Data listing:
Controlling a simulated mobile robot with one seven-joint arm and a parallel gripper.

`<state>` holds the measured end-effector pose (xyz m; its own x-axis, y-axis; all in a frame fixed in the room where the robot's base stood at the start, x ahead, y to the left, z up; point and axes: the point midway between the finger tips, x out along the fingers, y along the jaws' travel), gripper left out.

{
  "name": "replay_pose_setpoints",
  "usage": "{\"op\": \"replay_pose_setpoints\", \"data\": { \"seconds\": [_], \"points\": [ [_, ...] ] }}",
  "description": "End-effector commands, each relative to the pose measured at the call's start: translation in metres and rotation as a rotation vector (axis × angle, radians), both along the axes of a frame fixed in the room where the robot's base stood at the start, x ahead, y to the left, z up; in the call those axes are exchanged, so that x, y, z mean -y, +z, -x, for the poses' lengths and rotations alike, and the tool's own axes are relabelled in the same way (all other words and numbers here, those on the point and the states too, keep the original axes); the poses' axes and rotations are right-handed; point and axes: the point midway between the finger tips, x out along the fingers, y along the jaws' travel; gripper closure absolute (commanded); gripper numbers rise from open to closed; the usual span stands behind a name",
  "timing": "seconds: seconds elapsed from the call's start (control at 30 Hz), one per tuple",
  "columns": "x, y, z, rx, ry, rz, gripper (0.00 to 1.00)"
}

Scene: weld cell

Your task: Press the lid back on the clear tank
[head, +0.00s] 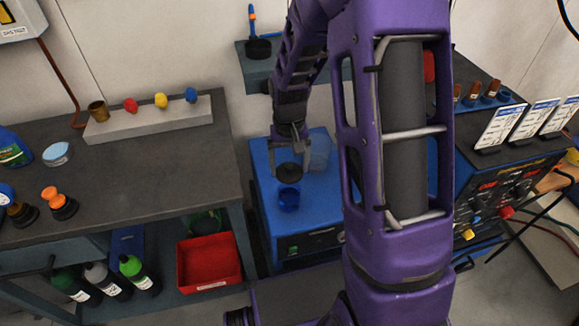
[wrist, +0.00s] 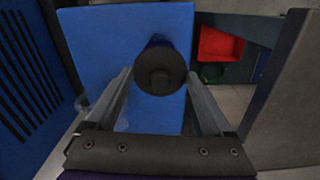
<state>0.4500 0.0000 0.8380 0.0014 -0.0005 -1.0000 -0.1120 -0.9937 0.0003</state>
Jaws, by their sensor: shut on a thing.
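My gripper (head: 290,148) points down over the blue cabinet top and is shut on a dark round lid (head: 289,170) with a knob. In the wrist view the lid (wrist: 160,78) sits between the fingertips. A small deep-blue, see-through pot (head: 289,201) stands on the cabinet just below the lid. Whether the lid touches its rim I cannot tell. A pale clear tank (head: 320,152) stands behind and to the right of the gripper, partly hidden by my arm. In the wrist view only faint clear outlines of it show near the left finger.
The blue cabinet top (head: 267,217) is mostly bare around the pot. A dark workbench (head: 185,160) stands at the left, with a red bin (head: 209,263) on its lower shelf. A welding unit (head: 500,205) with cards stands at the right. A small shelf (head: 255,72) is on the wall behind.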

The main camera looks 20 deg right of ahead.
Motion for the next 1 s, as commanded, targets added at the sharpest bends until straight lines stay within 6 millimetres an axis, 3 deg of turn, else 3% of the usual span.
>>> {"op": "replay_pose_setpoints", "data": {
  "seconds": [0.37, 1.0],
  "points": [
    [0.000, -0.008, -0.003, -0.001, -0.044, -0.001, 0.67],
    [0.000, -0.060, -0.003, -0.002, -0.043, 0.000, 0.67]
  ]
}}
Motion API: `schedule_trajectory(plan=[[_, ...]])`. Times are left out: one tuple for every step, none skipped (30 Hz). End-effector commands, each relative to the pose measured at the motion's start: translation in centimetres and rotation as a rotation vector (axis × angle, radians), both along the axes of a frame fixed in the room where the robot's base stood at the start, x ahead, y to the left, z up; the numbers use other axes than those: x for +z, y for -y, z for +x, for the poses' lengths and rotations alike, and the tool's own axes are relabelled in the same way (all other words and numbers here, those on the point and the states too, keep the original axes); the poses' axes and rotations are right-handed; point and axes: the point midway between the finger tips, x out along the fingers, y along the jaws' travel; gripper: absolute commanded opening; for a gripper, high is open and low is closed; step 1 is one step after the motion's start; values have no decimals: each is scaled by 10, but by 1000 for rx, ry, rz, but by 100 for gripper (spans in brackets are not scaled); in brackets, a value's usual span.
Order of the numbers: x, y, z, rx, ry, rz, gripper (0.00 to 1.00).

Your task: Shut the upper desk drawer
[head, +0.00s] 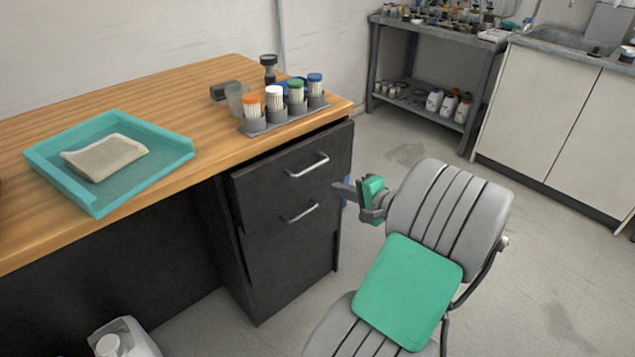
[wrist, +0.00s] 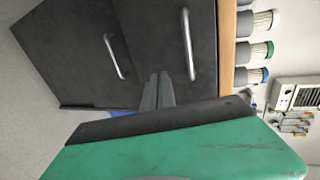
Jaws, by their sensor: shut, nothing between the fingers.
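The desk's upper drawer (head: 262,186) has a dark front and a silver bar handle (head: 307,165). Its front stands a little forward of the cabinet, so it is slightly open. In the wrist view the upper drawer (wrist: 207,45) lies beside the wooden desktop edge, with its handle (wrist: 188,44) upright in the picture. My gripper (head: 340,190) is shut and empty, at the right side of the drawer fronts in the head view. In the wrist view its fingers (wrist: 157,88) point at the upper drawer's lower part. I cannot tell whether they touch it.
The lower drawer (head: 285,255) with its own handle (head: 299,212) sits below. The wooden desktop (head: 160,95) holds a teal tray (head: 105,195) and a rack of capped containers (head: 285,115). A shelf unit (head: 415,100) and white cabinets (head: 545,120) stand behind at the right.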

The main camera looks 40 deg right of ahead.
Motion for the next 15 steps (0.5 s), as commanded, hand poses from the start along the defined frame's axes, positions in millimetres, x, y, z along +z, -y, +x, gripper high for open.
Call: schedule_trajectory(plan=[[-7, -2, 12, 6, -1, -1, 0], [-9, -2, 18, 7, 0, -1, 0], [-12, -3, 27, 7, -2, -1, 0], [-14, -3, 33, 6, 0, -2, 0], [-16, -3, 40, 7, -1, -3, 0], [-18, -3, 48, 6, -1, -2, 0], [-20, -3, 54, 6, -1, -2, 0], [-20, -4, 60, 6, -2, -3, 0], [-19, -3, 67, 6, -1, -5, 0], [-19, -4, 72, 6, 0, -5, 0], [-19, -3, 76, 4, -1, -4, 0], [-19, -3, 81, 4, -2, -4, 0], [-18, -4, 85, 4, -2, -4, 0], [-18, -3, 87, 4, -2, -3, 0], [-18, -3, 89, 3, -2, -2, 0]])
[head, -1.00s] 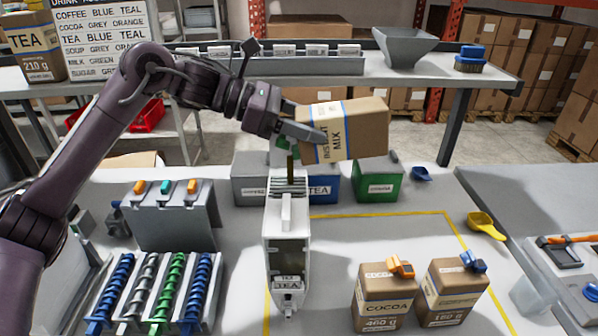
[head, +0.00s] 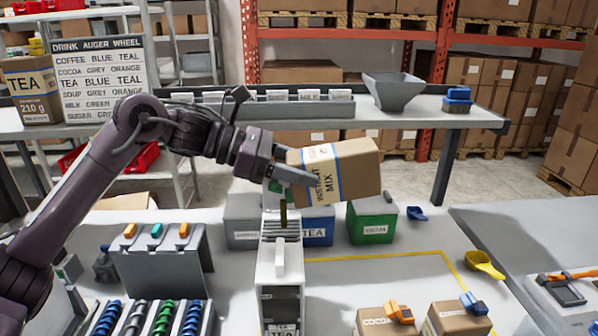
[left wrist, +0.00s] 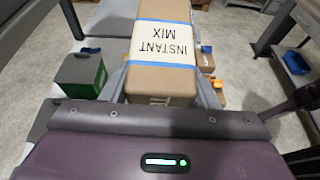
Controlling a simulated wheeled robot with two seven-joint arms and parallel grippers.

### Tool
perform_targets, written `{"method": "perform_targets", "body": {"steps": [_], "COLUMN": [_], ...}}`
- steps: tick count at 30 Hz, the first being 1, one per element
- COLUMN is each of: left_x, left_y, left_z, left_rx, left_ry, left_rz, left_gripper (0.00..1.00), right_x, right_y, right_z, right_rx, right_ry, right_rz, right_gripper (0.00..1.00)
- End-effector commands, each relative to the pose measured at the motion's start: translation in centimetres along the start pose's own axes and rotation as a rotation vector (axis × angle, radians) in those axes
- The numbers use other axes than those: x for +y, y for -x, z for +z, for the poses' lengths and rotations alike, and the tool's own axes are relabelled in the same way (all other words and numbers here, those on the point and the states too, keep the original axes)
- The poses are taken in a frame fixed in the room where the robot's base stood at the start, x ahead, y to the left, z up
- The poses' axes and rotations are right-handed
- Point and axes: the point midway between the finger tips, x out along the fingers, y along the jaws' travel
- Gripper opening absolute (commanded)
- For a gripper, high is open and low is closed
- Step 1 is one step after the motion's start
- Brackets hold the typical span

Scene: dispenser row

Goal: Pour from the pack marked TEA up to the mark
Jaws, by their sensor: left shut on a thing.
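My left gripper (head: 297,178) is shut on a brown carton pack (head: 352,172) with a blue-and-white band reading INSTANT MIX. The pack lies nearly on its side, its left end slightly lower, above and right of the white dispenser's top. The left wrist view shows the pack (left wrist: 162,65) between the fingers; a word below the band is mostly cut off. The white dispenser (head: 280,262) stands below, with a TEA label low on its front. A short olive-brown vertical strip (head: 283,214) shows above it; I cannot tell whether it is falling powder. The level mark is not readable.
Behind the dispenser stand a grey bin (head: 242,222), a blue TEA bin (head: 317,232) and a green bin (head: 372,225). COCOA packs (head: 385,322) stand front right. An auger rack (head: 160,265) is at left. A yellow scoop (head: 485,264) lies at right. Another TEA pack (head: 32,90) stands on the back shelf.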

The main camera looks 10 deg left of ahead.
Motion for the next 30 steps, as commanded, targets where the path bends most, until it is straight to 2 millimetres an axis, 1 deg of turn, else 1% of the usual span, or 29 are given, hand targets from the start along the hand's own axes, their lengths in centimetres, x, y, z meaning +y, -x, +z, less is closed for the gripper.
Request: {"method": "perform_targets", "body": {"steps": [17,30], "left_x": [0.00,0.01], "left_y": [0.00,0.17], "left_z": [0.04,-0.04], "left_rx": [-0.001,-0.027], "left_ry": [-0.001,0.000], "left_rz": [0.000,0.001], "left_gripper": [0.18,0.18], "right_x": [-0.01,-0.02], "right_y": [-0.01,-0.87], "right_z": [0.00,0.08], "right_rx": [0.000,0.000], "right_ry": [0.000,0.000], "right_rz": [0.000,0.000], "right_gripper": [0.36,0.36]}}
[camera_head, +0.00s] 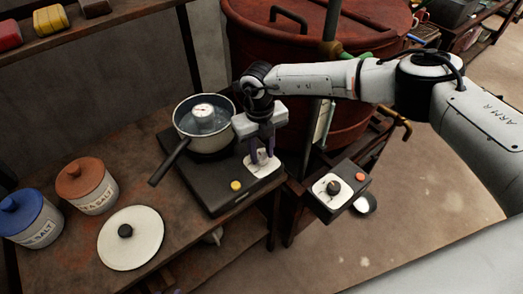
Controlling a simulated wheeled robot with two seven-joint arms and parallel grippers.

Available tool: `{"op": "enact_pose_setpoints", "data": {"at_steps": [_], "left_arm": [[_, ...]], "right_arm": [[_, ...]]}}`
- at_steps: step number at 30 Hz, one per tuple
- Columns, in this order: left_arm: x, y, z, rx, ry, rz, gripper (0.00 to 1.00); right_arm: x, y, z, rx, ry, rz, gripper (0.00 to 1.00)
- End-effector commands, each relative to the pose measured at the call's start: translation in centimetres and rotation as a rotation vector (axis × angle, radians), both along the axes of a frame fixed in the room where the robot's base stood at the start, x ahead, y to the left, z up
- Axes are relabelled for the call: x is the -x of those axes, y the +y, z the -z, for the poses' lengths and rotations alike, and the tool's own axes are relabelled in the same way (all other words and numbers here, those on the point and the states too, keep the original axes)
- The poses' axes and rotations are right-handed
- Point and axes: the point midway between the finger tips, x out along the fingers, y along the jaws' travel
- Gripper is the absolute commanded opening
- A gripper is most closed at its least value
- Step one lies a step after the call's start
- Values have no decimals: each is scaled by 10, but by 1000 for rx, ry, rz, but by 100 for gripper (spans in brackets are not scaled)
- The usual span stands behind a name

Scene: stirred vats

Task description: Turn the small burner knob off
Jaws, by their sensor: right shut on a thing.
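The small burner (213,196) is a dark flat unit on the wooden table, with a yellow button (236,186) on its front edge. A white dial plate (273,168) lies on its right part. My right gripper (262,159) points down over this plate, its dark fingers shut on the burner knob, which they mostly hide. I cannot tell the knob's setting. A pot (184,128) with a long dark handle stands on the burner and holds liquid and a round white-topped item. My left gripper is not in view.
A white lid (131,238), a blue-lidded jar (35,226) and a brown-lidded salt jar (96,192) stand at the left. A control box (350,198) with a black knob and red button is at the right. A large red-brown vat (262,60) stands behind.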

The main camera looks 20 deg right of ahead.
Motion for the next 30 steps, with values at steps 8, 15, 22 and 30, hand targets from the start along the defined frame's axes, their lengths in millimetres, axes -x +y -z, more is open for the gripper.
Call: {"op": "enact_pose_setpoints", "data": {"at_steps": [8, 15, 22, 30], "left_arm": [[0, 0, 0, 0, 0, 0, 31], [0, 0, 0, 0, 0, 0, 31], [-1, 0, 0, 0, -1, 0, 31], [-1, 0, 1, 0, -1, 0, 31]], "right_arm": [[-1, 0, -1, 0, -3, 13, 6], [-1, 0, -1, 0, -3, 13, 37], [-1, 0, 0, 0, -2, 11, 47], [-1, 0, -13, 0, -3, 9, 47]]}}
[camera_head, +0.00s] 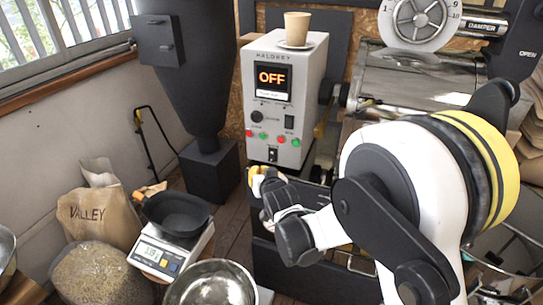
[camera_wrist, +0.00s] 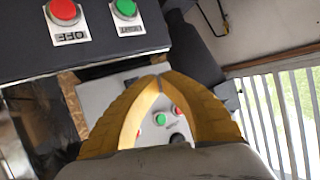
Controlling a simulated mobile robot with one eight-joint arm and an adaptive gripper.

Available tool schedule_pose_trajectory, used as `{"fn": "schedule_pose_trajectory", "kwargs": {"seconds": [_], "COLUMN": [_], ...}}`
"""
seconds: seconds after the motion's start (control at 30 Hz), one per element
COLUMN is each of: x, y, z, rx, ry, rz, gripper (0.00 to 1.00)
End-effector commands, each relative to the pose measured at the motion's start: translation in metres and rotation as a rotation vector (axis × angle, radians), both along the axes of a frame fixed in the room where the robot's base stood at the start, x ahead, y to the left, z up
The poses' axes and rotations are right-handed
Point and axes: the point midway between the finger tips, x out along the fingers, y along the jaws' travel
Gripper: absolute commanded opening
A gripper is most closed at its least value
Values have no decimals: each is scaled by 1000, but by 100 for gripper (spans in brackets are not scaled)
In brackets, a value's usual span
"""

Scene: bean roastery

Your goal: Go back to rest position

[Problem to work on] Could you give again exactly the lines from the line containing "motion's start: translation in metres" through the final line of the data above, and no others?

[Solved exercise]
End-effector commands, each relative to the pose measured at the motion's start: translation in metres and rotation as a rotation vector (axis × angle, radians), both along the axes of a frame fixed in the room where the robot's base stood at the start, x ahead, y to the left, z up
The poses' axes and rotations are right-handed
Point and axes: the point midway between the finger tips, x out along the fingers, y along the jaws' travel
Gripper: absolute commanded opening
A gripper is most closed at its least value
Values have no decimals: each is scaled by 1000, but by 100 for gripper (spans in brackets are not scaled)
In brackets, a value's usual span
"""

Scene: bean roastery

Your goal: Go back to rest position

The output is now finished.